== Request ==
Go through the records and copy each line where the word "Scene" occurs.
_ _ _
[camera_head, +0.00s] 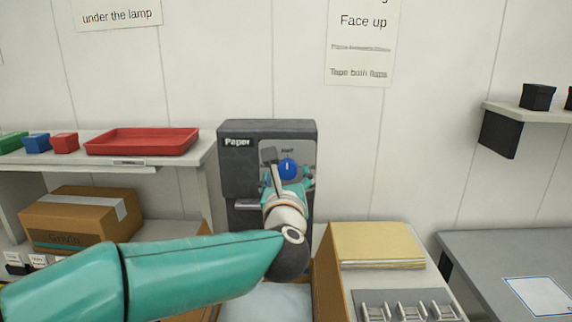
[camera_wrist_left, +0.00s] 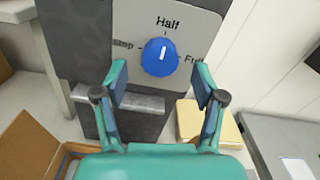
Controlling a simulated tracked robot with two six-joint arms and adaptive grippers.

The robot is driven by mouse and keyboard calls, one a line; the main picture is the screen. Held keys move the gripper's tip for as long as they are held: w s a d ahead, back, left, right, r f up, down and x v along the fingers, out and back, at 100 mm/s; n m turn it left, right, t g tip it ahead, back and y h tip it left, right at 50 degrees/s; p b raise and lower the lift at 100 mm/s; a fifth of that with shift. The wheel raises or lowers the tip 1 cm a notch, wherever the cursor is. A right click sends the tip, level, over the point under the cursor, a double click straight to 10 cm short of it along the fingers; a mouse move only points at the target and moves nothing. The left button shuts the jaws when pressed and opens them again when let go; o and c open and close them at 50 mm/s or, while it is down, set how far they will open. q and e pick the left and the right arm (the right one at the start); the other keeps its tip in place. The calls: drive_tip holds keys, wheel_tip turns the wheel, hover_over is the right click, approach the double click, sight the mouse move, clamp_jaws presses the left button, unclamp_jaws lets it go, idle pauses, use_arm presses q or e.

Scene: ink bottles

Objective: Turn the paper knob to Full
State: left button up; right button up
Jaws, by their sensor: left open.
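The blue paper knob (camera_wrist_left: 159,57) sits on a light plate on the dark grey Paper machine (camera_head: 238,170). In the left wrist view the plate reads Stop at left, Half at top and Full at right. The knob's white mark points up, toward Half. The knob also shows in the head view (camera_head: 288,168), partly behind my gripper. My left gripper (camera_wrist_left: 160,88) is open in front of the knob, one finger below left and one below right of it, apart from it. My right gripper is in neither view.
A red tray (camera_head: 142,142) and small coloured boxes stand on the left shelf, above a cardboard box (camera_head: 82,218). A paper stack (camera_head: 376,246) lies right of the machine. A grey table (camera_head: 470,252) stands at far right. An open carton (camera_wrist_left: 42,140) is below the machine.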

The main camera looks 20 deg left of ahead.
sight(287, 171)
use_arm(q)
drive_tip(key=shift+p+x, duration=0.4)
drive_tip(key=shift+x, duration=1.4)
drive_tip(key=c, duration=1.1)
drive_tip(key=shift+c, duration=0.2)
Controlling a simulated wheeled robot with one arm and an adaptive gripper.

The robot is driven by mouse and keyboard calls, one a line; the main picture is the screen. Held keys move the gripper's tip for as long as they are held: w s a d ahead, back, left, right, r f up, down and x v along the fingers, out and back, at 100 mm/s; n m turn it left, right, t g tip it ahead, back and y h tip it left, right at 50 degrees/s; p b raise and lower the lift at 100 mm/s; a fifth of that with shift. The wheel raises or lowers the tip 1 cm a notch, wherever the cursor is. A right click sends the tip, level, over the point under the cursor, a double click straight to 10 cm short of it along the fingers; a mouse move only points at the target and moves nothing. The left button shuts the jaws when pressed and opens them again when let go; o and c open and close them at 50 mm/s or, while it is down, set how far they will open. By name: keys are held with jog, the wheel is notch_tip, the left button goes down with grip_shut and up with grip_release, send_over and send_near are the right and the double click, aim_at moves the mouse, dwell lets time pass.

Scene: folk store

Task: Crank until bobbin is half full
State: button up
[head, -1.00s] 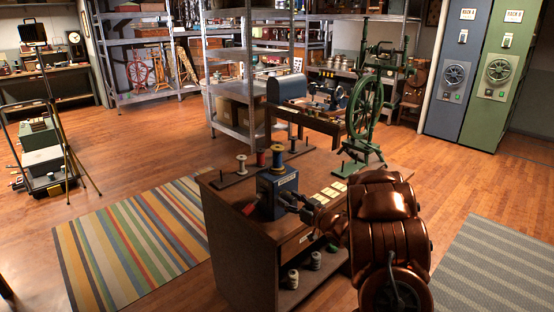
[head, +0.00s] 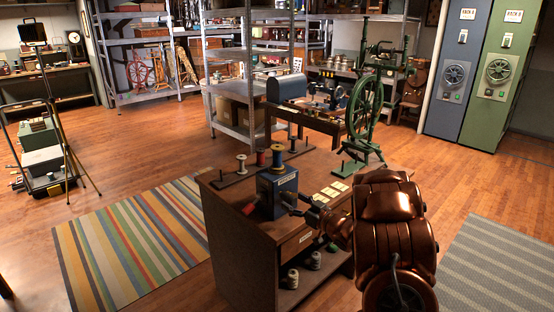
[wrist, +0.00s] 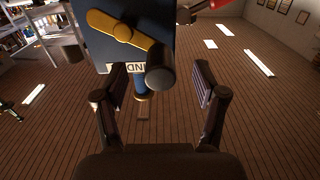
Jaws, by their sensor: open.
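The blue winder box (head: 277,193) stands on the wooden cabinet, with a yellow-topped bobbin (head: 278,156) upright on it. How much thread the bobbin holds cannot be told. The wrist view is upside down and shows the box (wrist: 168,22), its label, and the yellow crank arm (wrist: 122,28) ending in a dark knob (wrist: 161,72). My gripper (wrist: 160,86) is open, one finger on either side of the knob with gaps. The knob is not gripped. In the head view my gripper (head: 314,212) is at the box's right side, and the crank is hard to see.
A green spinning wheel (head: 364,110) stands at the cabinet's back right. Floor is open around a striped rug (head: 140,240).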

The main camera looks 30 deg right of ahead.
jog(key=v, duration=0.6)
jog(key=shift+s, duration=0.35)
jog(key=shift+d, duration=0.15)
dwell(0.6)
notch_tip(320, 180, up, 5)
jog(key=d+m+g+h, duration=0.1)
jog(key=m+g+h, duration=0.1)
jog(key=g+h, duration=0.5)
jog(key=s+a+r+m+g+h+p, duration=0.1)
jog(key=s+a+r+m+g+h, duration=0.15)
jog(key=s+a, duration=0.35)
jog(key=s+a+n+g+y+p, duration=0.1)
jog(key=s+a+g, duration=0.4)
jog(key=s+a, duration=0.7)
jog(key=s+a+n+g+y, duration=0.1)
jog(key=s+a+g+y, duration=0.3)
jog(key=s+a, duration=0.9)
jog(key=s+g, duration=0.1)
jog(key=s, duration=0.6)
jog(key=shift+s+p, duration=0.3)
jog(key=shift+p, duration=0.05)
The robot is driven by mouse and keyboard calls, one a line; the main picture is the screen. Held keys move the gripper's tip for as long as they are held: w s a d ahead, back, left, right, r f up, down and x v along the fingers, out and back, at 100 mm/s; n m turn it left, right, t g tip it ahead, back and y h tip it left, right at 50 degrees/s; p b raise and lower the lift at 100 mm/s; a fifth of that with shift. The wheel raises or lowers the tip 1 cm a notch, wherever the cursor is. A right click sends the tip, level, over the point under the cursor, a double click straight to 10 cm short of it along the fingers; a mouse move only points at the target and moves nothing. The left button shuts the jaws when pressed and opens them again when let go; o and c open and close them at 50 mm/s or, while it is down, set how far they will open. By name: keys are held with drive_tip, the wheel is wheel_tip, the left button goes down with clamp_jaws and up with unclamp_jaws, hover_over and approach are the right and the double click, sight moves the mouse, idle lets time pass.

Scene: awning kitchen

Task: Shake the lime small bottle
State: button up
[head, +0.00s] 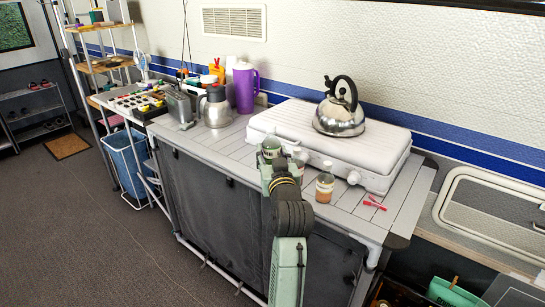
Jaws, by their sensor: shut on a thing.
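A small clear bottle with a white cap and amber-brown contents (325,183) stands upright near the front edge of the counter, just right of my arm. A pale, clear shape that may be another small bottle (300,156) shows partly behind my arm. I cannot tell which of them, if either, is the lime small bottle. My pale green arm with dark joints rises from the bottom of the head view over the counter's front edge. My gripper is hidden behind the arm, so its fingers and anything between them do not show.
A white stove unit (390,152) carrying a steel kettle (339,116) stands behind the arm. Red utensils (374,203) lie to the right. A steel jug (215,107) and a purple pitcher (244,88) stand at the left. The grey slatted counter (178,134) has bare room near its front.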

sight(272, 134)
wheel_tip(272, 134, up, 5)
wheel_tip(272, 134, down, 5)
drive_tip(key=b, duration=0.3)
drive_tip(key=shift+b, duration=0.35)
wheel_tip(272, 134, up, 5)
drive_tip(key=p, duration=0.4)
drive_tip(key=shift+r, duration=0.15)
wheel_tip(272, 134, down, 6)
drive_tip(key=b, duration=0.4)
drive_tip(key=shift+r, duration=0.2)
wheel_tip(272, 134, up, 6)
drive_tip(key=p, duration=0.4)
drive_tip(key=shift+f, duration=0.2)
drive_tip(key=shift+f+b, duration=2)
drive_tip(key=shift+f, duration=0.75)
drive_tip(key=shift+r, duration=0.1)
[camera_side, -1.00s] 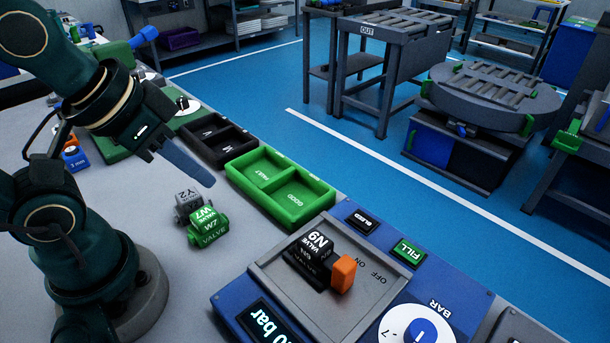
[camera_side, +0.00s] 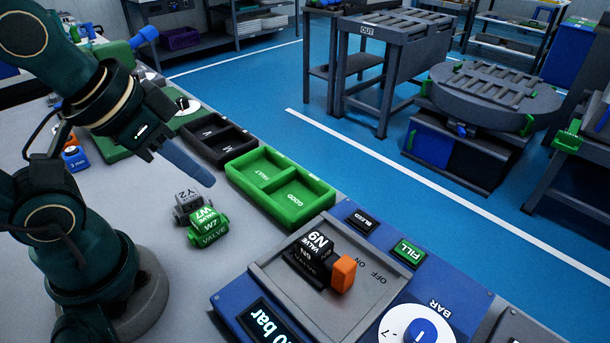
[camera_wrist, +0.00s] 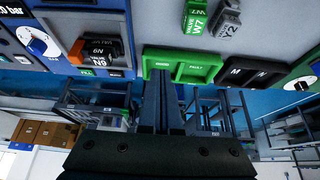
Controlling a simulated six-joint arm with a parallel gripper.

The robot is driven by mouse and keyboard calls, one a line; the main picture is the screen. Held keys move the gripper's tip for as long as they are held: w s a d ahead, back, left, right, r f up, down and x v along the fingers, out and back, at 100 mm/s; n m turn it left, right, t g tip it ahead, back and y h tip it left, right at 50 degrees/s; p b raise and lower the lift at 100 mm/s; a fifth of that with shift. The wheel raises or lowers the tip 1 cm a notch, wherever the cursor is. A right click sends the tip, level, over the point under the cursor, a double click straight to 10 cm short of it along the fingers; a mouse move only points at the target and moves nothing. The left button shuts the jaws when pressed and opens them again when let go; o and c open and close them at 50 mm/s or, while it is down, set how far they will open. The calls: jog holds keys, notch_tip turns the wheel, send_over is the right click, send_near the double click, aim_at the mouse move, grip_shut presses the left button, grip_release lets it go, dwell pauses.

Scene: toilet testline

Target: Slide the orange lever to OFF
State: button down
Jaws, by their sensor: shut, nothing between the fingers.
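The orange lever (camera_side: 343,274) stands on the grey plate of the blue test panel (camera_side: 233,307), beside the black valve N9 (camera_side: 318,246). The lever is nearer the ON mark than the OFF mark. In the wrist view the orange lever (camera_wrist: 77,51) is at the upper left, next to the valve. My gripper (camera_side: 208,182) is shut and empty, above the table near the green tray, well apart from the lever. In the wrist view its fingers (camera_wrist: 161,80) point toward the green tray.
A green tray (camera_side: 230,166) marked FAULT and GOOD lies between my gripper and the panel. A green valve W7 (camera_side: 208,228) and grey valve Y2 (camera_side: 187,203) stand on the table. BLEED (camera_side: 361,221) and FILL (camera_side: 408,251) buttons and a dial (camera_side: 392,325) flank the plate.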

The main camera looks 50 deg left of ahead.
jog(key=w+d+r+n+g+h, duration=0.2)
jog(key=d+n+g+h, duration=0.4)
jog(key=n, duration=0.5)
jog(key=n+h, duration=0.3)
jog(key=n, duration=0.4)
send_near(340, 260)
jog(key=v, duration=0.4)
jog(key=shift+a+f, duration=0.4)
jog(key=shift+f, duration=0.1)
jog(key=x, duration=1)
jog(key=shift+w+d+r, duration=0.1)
_ _ _
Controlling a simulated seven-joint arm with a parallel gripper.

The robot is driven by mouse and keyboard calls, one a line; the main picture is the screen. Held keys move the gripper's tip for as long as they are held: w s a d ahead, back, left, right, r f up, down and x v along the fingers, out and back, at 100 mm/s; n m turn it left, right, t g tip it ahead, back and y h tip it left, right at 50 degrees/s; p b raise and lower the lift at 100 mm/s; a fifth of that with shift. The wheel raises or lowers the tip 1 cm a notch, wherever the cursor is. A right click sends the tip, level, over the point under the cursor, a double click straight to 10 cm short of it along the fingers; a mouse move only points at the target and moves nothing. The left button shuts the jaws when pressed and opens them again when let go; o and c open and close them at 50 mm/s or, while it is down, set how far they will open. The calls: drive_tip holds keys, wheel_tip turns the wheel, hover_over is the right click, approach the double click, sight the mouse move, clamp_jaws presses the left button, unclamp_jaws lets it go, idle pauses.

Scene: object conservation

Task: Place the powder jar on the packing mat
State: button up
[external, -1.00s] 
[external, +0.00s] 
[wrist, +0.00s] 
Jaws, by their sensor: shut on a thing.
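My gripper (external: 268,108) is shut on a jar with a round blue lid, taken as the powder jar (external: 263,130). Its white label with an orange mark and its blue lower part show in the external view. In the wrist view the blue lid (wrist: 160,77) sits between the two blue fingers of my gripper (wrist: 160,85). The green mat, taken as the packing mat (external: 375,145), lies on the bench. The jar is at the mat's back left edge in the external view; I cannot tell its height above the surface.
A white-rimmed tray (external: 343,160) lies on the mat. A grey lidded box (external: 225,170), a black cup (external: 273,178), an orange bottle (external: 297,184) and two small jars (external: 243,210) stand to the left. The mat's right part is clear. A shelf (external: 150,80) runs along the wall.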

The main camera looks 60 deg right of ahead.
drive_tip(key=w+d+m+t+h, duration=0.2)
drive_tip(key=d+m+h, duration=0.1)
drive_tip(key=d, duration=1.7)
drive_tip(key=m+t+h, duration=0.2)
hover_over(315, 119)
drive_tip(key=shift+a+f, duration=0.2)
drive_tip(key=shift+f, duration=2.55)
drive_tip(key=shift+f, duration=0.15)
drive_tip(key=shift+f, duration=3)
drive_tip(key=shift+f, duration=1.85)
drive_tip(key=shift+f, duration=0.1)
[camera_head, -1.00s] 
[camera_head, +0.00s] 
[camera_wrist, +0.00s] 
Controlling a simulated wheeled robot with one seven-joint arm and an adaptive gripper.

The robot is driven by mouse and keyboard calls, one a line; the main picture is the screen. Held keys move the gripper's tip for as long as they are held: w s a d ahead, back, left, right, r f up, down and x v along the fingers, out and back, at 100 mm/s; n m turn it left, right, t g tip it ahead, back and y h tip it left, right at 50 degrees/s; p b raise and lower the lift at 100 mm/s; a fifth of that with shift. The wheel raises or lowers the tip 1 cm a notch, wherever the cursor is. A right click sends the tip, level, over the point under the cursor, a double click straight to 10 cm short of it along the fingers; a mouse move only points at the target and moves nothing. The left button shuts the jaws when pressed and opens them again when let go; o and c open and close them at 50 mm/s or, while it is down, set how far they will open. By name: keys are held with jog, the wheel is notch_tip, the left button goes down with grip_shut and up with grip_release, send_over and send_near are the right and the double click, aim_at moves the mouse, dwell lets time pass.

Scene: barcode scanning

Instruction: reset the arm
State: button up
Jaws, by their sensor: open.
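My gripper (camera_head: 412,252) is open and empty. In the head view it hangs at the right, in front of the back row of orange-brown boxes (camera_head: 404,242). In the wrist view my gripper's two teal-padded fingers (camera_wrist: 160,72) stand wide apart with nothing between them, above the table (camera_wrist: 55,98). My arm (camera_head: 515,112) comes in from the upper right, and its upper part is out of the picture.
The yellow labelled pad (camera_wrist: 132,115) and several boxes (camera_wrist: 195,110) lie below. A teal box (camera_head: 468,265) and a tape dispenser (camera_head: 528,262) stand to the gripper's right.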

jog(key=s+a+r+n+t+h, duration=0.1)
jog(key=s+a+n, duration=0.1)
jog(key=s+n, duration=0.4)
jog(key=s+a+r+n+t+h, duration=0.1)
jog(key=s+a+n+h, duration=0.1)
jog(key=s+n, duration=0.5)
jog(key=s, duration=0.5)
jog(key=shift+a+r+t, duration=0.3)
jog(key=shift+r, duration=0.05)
_ _ _
== Exercise answer ==
Scene: ink bottles
Scene: folk store
Scene: awning kitchen
Scene: toilet testline
Scene: object conservation
Scene: barcode scanning

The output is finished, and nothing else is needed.